No two audiences are ever the same as everyone has a different view of the finished picture and I need to be able to provide them with the pieces they need to complete their own OA puzzle. As a result, every session has to be adaptable to the needs of the people in the room. Whilst I still have an overall plan for any open access session, I find it’s a good idea to have some small pre-prepared slides or activities which embed key concepts that I can include if needed. I’ve also come to the realisation that it doesn’t matter which order you place your slides in as you will have to shuffle through them at random as your audience asks questions! This is not always a bad thing as it keeps me on my toes and improves my practice.  

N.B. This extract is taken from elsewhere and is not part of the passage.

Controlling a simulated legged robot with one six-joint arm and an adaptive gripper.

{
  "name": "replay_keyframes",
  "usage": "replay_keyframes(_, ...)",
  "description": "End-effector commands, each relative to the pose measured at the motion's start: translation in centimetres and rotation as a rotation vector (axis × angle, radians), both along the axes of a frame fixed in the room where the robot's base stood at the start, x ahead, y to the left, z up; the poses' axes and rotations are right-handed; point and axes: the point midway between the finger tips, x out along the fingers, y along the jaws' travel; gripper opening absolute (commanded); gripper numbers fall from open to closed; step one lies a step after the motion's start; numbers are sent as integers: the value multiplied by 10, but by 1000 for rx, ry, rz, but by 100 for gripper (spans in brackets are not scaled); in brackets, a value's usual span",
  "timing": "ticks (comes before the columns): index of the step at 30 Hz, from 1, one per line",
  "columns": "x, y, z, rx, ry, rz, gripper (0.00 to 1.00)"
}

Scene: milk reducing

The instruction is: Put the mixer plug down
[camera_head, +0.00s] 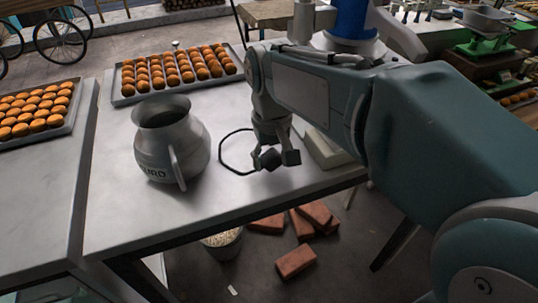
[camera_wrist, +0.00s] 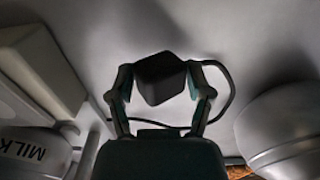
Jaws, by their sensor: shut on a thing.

The most common questions I get are detailed below: 

  1. Definitions of various terms – audiences need to know what things such as embargoes, repositories, author accepted manuscript and APC are, but it can be hard to explain one without an understanding of some element of another. Having some type of primer on hand can really help people to understand the language you’re using. 
  2. Manuscript versions – something a lot of people struggle with is which version of a manuscript is which and how this impacts sharing via OA. I find that a visual representation offers the best explanation and often rely on this graphic from our OA FAQs – something I’ve been told makes all the difference. 
  3. Practicalities of OA – this will vary between institutions but a common question is how you actually go through the process of making outputs open. If you can, building in time for a demonstration and/or some hands-on experience can really help learners to understand the process and find all sorts of tricky problems for you to explain! 

So, the message is – no matter who your audience is, it pays to be flexible. Much like the rest of the open access landscape one size definitely does not fit all!